Now eight years old, Marlborough Literature Festival, which takes place over four days at the end of September, has always striven to strike a balance between a broad and diverse ‘non parochial’ programme, and one which also encompasses the work of local authors, its chair, Jan Williamson, tells me. This year’s impressive cast of authors included Kayo Chingonyi, Will Self, Xiaolu Guo, Francesca Simon, John O’Farrell and Kamila Shamsie alongside such locally resident authors as Vanessa Lafaye and JS Monroe. Poetry in the Pub is another annual fixture of the programme: an open-mic session for local poets of all ages. This year, poets were invited to perform work on the theme of Freedom. “We’ve always held events with local authors, but are also reviewing how we do this for next year,” says Williamson.

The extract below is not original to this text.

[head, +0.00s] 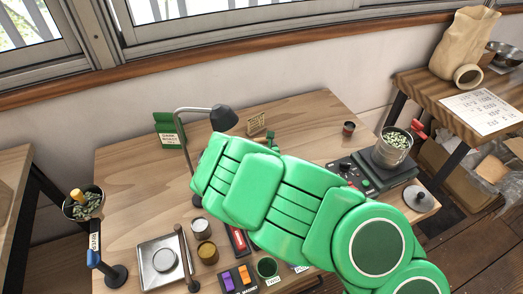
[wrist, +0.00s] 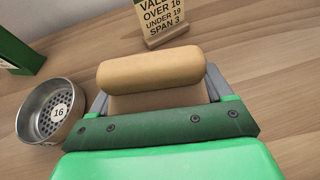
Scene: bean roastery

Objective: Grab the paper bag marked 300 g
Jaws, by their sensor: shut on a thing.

With the number of literature festivals held up and down the country booming, there’s never been a better time for authors to get actively involved, whether in the organisation, or by pitching to be included in the programme. And I can confidently say that this goes for festivals of all shapes and sizes.


Caroline Sanderson is an author, freelance books journalist and editor of ALCS News. She also chairs events at book festivals and in bookshops throughout the year.